──────── Material provided ────────
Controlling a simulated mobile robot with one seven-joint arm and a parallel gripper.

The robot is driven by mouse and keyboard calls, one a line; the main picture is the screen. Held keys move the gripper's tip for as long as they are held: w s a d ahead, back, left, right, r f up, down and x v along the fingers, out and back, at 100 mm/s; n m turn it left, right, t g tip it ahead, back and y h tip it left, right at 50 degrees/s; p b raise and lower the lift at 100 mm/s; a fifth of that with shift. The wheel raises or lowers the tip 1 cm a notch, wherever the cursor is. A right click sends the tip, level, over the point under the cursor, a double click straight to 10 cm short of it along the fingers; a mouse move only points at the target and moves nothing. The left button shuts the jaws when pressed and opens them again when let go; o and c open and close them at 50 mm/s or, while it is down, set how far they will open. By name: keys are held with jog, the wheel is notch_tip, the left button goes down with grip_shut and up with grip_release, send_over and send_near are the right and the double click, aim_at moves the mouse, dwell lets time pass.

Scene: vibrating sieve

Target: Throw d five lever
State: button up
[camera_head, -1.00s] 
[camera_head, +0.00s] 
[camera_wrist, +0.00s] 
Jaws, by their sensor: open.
────────
## Challenge:
Each line of the material should be duplicated exactly, please.

## Exercise response:
Controlling a simulated mobile robot with one seven-joint arm and a parallel gripper.

The robot is driven by mouse and keyboard calls, one a line; the main picture is the screen. Held keys move the gripper's tip for as long as they are held: w s a d ahead, back, left, right, r f up, down and x v along the fingers, out and back, at 100 mm/s; n m turn it left, right, t g tip it ahead, back and y h tip it left, right at 50 degrees/s; p b raise and lower the lift at 100 mm/s; a fifth of that with shift. The wheel raises or lowers the tip 1 cm a notch, wherever the cursor is. A right click sends the tip, level, over the point under the cursor, a double click straight to 10 cm short of it along the fingers; a mouse move only points at the target and moves nothing. The left button shuts the jaws when pressed and opens them again when let go; o and c open and close them at 50 mm/s or, while it is down, set how far they will open. By name: keys are held with jog, the wheel is notch_tip, the left button goes down with grip_shut and up with grip_release, send_over and send_near are the right and the double click, aim_at moves the mouse, dwell lets time pass.

Scene: vibrating sieve

Target: Throw d five lever
State: button up
[camera_head, -1.00s] 
[camera_head, +0.00s] 
[camera_wrist, +0.00s] 
Jaws, by their sensor: open.

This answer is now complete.